■ **To be done**: Return the listing below verbatim. Pictures do not belong in the copy.

■ **Given data**:
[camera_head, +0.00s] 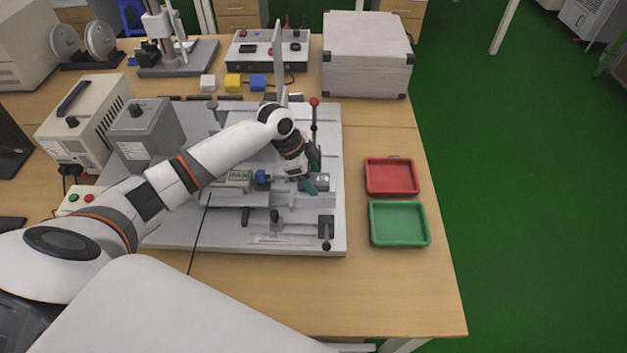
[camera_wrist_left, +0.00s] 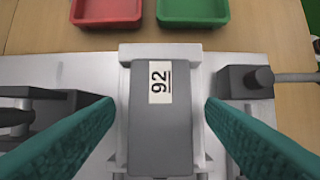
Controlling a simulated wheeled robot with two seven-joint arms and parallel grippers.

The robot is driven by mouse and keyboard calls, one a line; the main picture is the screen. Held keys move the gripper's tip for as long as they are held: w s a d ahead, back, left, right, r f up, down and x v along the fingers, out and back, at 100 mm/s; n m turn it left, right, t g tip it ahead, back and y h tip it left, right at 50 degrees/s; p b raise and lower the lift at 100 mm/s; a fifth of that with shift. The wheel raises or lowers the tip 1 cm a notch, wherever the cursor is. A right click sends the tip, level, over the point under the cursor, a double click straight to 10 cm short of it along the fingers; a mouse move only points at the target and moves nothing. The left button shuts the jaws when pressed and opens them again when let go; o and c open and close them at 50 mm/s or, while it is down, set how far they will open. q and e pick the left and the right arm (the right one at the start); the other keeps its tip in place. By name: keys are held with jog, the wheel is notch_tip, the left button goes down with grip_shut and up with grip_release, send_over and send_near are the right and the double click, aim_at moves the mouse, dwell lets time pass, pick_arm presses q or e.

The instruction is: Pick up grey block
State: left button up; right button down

■ **Expected answer**:
[camera_head, +0.00s] 
[camera_wrist_left, +0.00s] 
Controlling a simulated wheeled robot with two seven-joint arms and parallel grippers.

The robot is driven by mouse and keyboard calls, one a line; the main picture is the screen. Held keys move the gripper's tip for as long as they are held: w s a d ahead, back, left, right, r f up, down and x v along the fingers, out and back, at 100 mm/s; n m turn it left, right, t g tip it ahead, back and y h tip it left, right at 50 degrees/s; p b raise and lower the lift at 100 mm/s; a fifth of that with shift. The wheel raises or lowers the tip 1 cm a notch, wherever the cursor is. A right click sends the tip, level, over the point under the cursor, a double click straight to 10 cm short of it along the fingers; a mouse move only points at the target and moves nothing. The left button shuts the jaws when pressed and opens them again when let go; o and c open and close them at 50 mm/s or, while it is down, set how far they will open. q and e pick the left and the right arm (the right one at the start); the other keeps its tip in place. By name: keys are held with jog, the wheel is notch_tip, the left button goes down with grip_shut and up with grip_release, send_over and send_near are the right and the double click, aim_at moves the mouse, dwell lets time pass, pick_arm presses q or e.

The instruction is: Pick up grey block
State: left button up; right button down

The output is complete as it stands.